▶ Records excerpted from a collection
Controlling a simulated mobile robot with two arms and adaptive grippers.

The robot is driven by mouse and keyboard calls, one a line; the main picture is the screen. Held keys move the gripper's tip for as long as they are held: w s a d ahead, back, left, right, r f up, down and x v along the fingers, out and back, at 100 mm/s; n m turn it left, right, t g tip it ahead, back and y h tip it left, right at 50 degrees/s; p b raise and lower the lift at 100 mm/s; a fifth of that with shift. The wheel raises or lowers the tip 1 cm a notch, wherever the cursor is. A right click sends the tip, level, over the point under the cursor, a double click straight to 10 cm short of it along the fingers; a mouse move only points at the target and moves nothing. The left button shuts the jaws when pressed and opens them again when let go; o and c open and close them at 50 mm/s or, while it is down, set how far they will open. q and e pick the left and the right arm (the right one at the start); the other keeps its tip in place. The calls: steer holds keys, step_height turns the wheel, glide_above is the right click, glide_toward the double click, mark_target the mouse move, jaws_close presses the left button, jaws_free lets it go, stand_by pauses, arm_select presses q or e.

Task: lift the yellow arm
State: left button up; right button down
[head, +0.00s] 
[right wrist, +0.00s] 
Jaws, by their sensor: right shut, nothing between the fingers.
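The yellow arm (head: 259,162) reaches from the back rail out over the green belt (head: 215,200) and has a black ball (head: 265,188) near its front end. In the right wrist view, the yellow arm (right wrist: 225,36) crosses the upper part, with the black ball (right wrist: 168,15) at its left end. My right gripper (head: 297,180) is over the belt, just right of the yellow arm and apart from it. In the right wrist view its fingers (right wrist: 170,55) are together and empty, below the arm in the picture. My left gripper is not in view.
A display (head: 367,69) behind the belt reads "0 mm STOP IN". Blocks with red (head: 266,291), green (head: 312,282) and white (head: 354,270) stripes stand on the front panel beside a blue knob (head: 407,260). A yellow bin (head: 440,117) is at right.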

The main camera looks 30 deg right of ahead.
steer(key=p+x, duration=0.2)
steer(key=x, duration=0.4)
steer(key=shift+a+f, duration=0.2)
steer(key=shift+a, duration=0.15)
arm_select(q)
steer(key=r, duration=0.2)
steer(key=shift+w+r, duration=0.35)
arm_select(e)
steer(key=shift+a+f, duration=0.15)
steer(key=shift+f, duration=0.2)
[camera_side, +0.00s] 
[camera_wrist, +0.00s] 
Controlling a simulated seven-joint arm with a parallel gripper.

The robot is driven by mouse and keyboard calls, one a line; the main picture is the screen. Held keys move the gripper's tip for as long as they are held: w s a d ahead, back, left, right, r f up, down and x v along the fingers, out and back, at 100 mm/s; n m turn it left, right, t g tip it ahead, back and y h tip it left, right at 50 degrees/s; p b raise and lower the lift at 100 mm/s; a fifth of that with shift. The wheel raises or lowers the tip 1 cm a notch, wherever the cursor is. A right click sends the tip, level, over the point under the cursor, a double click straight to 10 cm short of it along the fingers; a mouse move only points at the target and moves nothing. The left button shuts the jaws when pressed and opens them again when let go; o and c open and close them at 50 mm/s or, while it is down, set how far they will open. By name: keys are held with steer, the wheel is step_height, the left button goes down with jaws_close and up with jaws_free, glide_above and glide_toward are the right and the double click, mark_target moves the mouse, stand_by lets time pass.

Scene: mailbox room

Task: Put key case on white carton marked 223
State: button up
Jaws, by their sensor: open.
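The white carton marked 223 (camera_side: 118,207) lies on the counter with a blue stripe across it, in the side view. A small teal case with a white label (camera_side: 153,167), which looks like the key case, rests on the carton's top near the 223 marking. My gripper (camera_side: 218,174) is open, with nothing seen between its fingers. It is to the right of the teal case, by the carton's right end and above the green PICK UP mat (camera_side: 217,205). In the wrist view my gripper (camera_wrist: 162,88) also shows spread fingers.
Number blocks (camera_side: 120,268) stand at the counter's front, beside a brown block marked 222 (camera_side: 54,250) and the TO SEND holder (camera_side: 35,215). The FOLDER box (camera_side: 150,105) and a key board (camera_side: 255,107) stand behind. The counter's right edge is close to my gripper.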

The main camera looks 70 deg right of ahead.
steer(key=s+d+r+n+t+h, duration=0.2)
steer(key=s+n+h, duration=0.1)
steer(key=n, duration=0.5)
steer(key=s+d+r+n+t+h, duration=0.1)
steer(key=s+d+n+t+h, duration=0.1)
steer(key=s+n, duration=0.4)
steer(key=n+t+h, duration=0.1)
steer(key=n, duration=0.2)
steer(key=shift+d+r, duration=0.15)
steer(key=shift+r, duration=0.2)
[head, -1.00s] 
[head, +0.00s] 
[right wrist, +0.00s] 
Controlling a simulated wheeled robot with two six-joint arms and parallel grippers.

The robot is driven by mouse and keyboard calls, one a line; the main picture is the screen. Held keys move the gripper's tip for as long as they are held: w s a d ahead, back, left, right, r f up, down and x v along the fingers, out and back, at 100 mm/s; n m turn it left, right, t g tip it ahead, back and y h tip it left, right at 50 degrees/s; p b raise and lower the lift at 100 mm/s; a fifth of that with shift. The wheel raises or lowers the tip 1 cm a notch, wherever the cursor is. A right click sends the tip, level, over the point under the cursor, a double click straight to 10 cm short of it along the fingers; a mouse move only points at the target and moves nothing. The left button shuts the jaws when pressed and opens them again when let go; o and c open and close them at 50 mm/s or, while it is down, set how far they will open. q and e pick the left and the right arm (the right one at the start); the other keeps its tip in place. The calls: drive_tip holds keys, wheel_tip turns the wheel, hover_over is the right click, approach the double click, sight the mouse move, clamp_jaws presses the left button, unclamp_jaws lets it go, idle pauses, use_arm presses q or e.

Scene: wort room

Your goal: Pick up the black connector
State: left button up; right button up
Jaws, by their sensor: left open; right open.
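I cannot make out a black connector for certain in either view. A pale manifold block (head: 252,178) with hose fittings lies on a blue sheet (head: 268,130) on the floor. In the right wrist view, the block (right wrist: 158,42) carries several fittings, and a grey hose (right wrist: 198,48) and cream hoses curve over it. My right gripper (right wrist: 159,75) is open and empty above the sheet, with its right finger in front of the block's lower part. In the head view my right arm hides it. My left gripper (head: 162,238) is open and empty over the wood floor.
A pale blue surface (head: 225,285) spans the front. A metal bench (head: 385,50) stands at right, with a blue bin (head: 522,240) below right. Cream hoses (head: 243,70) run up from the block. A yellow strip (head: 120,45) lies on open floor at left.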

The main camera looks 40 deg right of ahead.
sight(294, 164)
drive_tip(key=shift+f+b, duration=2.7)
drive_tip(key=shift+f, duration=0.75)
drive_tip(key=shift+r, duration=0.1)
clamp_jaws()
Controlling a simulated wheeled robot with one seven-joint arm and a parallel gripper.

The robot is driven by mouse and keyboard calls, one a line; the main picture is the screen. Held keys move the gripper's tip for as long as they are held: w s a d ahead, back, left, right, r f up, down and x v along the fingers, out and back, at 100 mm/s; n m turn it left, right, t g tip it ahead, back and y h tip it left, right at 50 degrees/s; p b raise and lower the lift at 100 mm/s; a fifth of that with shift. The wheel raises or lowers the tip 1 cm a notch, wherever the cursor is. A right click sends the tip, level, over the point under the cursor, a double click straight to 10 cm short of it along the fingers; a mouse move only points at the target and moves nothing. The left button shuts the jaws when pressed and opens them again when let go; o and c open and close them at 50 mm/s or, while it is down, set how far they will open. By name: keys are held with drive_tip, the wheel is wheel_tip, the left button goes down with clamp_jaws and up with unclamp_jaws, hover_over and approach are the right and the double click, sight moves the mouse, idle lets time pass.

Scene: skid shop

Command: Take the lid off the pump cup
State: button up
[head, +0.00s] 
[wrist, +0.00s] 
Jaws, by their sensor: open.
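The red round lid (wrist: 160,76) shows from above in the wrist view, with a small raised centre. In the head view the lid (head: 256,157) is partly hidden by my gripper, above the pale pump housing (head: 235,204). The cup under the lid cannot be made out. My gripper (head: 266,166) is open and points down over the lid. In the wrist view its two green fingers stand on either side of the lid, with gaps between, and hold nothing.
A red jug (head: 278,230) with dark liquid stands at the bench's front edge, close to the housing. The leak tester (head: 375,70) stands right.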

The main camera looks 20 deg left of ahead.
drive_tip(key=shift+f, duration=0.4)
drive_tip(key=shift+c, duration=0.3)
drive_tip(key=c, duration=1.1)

▶ YOUR OBJECTIVE
State the number of lines in the records that contain the string "simulated", and nothing more.

▶ PROBLEM SOLUTION
4